-- Begin Given information --

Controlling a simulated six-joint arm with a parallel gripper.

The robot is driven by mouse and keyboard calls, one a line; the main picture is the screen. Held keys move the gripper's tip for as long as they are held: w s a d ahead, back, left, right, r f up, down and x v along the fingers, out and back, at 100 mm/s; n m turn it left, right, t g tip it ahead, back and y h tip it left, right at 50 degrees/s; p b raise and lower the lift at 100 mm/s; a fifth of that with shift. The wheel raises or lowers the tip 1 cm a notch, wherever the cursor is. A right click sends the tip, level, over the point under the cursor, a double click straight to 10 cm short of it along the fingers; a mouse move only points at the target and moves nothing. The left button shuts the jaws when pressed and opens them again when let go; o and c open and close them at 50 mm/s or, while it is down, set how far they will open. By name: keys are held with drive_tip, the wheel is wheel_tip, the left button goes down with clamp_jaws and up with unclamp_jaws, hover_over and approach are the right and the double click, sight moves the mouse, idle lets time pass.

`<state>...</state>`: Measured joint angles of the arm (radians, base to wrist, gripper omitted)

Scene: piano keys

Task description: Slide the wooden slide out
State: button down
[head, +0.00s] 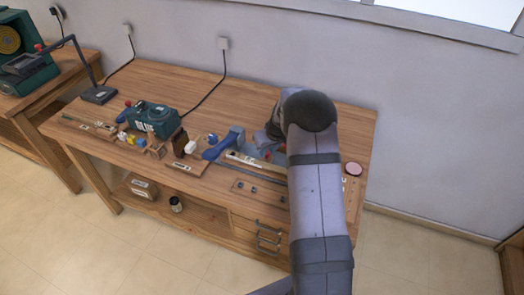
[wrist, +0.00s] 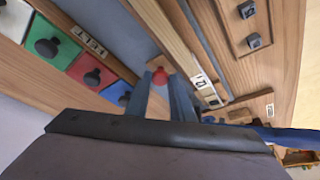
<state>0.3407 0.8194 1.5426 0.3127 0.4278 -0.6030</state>
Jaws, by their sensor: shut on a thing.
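My gripper (wrist: 160,82) shows in the wrist view, its two blue-grey fingers on either side of a red knob (wrist: 159,75). It is shut on this knob. The knob seems to stand on a pale wooden piece, the wooden slide (wrist: 157,104), which shows between the fingers. The slide lies between a row of coloured squares and a wooden rail; its full length is hidden by my gripper. In the head view my arm covers most of this spot, and the fingertips cannot be made out.
White, green, red and blue squares with black knobs (wrist: 92,77) lie left of the fingers in the wrist view. A wooden rail (wrist: 165,35) and labelled strip lie to the right. In the head view, a blue tool (head: 224,144) and green machine (head: 152,118) stand on the bench (head: 190,85).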

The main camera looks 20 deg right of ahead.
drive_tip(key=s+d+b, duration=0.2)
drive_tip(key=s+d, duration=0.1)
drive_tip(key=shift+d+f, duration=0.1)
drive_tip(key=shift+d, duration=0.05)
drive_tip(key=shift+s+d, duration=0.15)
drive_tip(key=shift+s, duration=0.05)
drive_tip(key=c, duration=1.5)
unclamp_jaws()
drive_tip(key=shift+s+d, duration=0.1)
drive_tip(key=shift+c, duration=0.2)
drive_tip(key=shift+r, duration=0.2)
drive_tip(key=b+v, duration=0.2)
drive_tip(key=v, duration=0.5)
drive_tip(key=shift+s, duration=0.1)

-- End Given information --

**Task:** Return all lines of the material above in which the word "joint" occurs.

**Completed task:**
Controlling a simulated six-joint arm with a parallel gripper.
`<state>...</state>`: Measured joint angles of the arm (radians, base to wrist, gripper omitted)

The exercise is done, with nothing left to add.